Mientras la marca de la historia no esté tan protegida al menos como la de los detergentes, seguirá siendo moneda corriente —como en este caso ilustrativo— la manía tan insustentada como intelectualmente caquéctica que imagina que sostener aquella predicación apostólica significa eo ipso vulnerar los títulos de legitimación de la Conquista. Y también, en general, la elucubración elaborada no a partir de una exhaustiva investigación sino de lecturas a trozos o de lecturas ahorradas por lo que “ya otros han dicho”, rasgos todos que degradan la interpretación al rango de simple ocurrencia.

Merecerían entonces, estos fans de la novedad, la violenta crítica lanzada por Albornoz desde el siglo XVI:

[…] porque toman la Decisión desnuda, sin entender los medios por do lo prueban, y comiençan por donde tienen de acabar, y quieren ser primero Maestros que discipulos, siguiendo su propio juizio y fantasia, que es una pestilencia perniciosissima en los mui letrados, quanto mas en los idiotas y faltos de principios, aunque entiendan la lengua de el libro que leen […].5 ®
Notas
1. Pierre Vilar, Iniciación al vocabulario del análisis histórico, Barcelona, Crítica–Grijalbo, 1980, p. 17.

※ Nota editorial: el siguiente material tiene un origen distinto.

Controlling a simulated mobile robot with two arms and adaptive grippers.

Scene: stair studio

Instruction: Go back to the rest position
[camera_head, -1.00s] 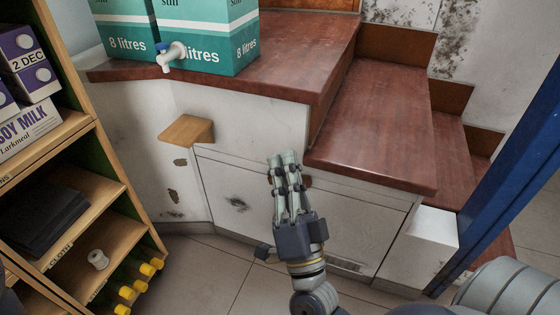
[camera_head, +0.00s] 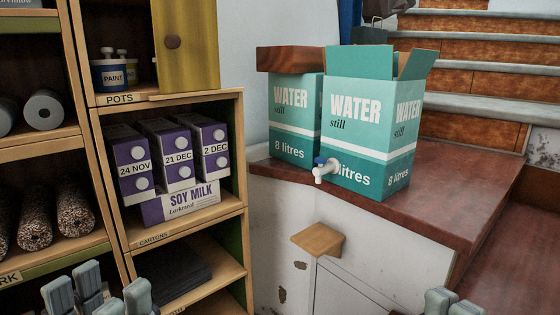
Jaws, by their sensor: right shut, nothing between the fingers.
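My left gripper (camera_head: 100,292) shows at the bottom left edge in front of the shelf. Only its grey fingertips are in view, in two groups with a gap between them, and I see nothing held there. My right gripper (camera_head: 452,301) shows at the bottom right edge, with only its fingertips in view. They are close together, shut and empty. The rest of both hands and the arms are below the picture.
A wooden shelf (camera_head: 126,241) with soy milk cartons (camera_head: 166,154) stands at the left. Green water boxes (camera_head: 371,118), one with a tap (camera_head: 325,170), stand on the red-brown counter (camera_head: 480,200). A small wooden ledge (camera_head: 318,240) juts out below. Stairs (camera_head: 470,75) rise behind.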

2. Pierre Vilar, Historia marxista, historia en construcción, Barcelona, Anagrama, 1975, p. 7.
3. Lucien Febvre, Combates por la historia, Barcelona, Ariel, 1975, p. 68.

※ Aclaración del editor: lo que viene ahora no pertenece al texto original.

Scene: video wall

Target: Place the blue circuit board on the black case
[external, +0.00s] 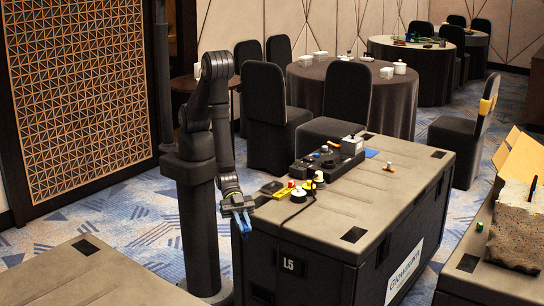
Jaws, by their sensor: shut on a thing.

4. Para quien pudiese interesarse, de todo ello me he ocupado por extenso en la segunda de las cuatro partes de El universo intelectual en el entorno de las Memorias de fray Servando Teresa de Mier editado por la UANL en noviembre de 2018, pp. 171–346. Una versión parcial y muy sintetizada puede encontrarse también en “Discurso contra la leyenda de Mier como deslegitimador de la Conquista española”, publicado posteriormente como el primero de los Cuadernos del Centro de Estudios Parlamentarios de la misma universidad.
5. Arte de los contractos compuesto por Bartolome de Albornoz estudiante de Talavera, Valencia, 1573, folio 176 vta.